1. One of Shakyamuni’s ten major disciples, known as the foremost in divine insight.
2. Also, the Trāyastrimsha heaven. The second of the six heavens in the world of desire. It is said to be located on a plateau at the top of Mount Sumeru, where it is home to thirty-three gods, including Shakra who rules over the others.
3. This story is found in The Words and Phrases of the Lotus Sutra. Long ago, a pratyekabuddha was engaged in the practice of begging alms, but could obtain nothing. Seeing this, a poor man offered him millet. Later, when the poor man went in search of more millet, a hare jumped on his back and then turned into a dead man. Frightened, the man tried to shake it off, but in vain. As soon as he returned home, however, the dead man fell off and turned into gold. Hearing of this, wicked men came to rob him, but they saw only a dead man. For the poor man, however, it was genuine gold, and he became wealthy. Ninety-one kalpas later, he was born as Aniruddha.

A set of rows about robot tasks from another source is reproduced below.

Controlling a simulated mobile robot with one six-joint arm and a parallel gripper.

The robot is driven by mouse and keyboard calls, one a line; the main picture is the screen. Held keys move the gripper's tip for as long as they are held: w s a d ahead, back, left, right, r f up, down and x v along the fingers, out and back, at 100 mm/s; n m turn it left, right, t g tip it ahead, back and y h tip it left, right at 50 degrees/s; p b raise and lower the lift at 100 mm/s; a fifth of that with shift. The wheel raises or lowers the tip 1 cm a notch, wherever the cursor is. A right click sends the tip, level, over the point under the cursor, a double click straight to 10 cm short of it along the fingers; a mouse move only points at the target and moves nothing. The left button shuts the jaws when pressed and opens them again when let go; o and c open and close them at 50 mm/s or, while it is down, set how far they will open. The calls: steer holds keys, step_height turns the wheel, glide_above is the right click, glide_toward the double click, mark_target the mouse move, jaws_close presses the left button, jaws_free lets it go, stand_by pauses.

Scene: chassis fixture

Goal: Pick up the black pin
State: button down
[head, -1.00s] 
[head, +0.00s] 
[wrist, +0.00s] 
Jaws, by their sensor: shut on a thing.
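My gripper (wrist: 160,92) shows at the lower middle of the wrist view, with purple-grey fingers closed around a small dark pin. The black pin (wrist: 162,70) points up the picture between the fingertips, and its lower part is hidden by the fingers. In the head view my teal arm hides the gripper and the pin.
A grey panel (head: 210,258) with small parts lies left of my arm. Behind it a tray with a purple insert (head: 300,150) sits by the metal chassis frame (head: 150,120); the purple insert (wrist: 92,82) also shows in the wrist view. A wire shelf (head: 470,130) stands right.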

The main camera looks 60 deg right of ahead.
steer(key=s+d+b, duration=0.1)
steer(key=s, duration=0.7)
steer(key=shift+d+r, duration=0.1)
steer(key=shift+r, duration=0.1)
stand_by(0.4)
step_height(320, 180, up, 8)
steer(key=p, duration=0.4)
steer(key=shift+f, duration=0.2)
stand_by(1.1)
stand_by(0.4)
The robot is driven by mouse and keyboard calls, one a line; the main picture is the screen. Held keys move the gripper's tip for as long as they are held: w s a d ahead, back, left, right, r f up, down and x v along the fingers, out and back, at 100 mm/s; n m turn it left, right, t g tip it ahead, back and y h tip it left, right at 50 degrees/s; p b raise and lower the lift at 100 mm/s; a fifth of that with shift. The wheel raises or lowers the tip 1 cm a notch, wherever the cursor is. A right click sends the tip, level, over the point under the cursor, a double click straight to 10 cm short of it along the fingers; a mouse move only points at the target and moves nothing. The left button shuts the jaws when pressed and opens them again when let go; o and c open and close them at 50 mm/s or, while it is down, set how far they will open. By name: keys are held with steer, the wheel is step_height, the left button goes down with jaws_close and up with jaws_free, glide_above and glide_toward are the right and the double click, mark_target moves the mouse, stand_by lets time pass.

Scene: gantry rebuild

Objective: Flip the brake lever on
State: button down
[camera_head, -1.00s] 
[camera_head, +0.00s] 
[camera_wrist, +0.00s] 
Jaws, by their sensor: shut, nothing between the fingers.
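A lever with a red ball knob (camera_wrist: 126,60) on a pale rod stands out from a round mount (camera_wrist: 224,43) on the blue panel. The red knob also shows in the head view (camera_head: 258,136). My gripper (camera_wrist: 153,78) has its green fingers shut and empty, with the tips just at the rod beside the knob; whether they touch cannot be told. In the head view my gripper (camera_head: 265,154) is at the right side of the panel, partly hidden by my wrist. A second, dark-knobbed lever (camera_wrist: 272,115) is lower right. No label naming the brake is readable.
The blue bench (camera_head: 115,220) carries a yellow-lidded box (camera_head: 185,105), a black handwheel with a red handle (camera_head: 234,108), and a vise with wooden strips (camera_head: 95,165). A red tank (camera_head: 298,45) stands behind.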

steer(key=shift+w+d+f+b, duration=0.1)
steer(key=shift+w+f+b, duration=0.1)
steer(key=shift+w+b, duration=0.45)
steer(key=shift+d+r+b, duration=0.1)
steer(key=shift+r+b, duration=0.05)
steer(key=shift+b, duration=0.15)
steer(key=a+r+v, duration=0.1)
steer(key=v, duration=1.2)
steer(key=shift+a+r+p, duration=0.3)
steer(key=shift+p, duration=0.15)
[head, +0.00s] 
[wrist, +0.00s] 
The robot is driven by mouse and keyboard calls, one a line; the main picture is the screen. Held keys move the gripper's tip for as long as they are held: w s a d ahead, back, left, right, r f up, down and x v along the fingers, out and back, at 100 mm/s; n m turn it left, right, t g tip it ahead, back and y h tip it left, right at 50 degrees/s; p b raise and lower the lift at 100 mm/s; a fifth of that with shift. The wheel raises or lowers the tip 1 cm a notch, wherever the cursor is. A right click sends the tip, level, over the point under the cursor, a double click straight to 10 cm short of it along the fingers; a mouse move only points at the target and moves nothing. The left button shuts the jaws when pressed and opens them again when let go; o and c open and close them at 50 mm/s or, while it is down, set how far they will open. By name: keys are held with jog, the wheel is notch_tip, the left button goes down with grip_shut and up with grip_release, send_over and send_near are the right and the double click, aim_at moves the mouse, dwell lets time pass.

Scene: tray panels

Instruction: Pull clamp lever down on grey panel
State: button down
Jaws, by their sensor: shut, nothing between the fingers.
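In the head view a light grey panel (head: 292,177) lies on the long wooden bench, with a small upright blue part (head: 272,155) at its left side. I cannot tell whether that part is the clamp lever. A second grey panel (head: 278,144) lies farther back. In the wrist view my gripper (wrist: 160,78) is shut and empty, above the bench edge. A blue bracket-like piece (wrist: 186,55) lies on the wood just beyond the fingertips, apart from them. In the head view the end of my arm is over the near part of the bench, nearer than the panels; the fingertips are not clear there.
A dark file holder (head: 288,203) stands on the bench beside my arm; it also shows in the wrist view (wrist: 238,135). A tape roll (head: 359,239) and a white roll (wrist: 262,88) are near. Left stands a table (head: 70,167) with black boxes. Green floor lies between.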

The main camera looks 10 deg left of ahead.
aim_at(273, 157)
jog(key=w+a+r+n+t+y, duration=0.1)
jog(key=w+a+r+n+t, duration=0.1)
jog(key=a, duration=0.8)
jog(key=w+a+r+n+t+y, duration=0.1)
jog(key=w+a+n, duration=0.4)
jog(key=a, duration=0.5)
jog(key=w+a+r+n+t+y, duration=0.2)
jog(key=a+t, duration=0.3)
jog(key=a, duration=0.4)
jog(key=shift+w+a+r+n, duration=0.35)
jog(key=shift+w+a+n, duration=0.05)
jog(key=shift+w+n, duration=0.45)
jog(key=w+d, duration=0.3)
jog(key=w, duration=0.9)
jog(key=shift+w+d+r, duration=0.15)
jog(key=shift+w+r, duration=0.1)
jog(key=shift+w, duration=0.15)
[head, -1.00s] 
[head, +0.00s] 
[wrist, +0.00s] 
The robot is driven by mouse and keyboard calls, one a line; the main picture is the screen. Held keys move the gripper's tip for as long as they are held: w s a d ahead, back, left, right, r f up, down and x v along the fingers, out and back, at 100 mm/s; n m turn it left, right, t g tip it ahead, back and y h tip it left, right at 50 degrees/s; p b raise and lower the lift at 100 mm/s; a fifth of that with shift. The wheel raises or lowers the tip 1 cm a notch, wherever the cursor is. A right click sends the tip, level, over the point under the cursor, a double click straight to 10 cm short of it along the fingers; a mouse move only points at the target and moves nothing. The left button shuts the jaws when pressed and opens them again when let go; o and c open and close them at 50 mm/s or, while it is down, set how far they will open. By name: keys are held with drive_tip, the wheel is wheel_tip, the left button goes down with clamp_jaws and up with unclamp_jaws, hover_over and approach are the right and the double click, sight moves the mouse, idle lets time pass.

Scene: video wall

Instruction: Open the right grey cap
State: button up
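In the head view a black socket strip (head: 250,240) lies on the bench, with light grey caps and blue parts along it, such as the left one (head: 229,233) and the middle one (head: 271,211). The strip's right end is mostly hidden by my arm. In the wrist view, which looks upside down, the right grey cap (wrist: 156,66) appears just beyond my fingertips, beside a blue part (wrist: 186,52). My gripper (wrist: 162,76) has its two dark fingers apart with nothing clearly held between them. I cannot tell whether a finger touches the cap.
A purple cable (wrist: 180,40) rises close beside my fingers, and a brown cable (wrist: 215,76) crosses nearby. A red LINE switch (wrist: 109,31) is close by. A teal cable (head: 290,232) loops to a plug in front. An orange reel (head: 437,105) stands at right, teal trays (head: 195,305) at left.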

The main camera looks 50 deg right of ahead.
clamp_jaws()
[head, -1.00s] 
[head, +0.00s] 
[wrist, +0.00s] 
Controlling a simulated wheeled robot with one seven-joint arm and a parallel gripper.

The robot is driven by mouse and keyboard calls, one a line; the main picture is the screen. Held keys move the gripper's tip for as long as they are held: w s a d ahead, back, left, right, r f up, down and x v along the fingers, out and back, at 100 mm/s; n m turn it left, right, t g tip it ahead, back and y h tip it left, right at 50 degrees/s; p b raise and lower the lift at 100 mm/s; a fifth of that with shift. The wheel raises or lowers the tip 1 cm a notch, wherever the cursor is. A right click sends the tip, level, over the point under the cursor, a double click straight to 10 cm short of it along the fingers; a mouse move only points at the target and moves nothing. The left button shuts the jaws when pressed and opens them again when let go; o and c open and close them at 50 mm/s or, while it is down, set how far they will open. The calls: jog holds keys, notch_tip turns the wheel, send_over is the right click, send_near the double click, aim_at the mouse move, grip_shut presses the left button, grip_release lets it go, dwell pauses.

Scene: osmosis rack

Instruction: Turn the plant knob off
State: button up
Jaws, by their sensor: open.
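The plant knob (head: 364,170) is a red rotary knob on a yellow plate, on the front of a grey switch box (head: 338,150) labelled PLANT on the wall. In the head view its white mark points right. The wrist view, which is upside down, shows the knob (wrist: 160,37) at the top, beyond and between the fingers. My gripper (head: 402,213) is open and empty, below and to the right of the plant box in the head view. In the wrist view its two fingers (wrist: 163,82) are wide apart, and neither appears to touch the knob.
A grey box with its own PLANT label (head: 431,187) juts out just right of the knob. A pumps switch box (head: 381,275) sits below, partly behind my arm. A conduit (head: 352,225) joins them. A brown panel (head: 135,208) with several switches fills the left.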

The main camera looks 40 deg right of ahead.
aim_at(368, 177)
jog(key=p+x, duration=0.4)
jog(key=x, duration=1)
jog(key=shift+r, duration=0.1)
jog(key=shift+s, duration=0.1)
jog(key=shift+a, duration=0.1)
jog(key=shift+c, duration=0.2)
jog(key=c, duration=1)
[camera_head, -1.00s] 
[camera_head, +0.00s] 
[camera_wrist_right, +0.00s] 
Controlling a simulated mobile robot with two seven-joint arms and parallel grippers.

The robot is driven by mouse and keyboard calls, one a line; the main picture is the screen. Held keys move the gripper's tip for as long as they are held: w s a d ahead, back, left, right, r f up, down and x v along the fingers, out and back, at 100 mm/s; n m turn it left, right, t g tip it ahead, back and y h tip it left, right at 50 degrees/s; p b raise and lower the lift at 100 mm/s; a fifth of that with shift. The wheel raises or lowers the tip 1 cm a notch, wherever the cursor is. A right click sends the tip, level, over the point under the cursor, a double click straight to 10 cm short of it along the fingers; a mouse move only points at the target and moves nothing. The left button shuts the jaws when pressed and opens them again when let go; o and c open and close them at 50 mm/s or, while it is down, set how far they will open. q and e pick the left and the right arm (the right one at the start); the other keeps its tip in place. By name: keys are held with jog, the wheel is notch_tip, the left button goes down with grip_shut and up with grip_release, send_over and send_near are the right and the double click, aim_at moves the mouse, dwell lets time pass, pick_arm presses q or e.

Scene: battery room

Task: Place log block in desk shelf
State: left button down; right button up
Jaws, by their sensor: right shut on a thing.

4. One of the five men who were ordered by Shakyamuni’s father, the king, to become monks and accompany Shakyamuni when he left the palace to live a religious life. They followed and practiced asceticism with Shakyamuni, but left him when he renounced this path. Shortly after Shakyamuni attained enlightenment, however, he preached his first sermon to them at Deer Park, and they became his first disciples. According to the Increasing by One Āgama Sutra, Mahānāma was said to possess occult powers. The story of “stones turning to gold” is found in Ts’ung-i’s Supplement to T’ien-t’ai’s Three Major Works.
5. Little is known about King Golden Grains.
6. Tsukushi is an ancient name used to refer both to the area that is now Fukuoka Prefecture in Kyushu and to Kyushu itself, Japan’s southernmost major island.